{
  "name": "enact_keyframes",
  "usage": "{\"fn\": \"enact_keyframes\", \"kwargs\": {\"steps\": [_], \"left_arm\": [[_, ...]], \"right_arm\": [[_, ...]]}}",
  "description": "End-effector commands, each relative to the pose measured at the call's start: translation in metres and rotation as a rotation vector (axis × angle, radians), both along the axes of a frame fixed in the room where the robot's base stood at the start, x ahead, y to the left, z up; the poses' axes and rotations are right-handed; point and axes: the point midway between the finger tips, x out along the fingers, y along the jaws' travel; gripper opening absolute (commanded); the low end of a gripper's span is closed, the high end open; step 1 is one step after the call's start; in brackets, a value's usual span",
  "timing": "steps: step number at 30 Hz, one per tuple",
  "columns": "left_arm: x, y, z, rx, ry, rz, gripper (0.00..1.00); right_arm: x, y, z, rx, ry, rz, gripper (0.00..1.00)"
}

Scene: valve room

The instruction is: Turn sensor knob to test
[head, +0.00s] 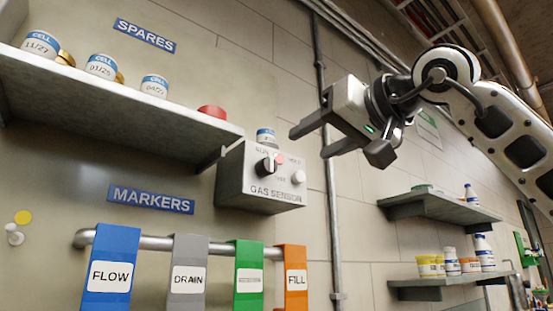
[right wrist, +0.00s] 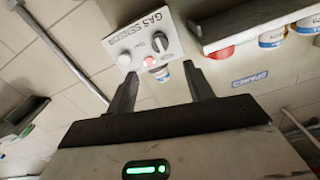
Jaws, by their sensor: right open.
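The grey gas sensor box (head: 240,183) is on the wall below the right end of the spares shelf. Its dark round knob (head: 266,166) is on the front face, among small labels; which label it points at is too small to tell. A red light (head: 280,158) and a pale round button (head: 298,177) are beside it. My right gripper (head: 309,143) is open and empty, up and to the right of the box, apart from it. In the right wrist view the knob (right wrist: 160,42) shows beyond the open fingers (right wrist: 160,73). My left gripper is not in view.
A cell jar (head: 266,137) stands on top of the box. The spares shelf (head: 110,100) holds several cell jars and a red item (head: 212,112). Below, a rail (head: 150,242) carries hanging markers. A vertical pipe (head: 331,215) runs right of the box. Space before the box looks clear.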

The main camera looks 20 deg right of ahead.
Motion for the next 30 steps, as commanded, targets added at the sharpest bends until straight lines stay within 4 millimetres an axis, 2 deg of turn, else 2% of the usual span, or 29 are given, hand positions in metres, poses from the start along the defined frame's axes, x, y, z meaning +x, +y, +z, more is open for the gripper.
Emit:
☆ ☆ ☆
A single figure is required: the number of lines above in which the word "steps" occurs.

3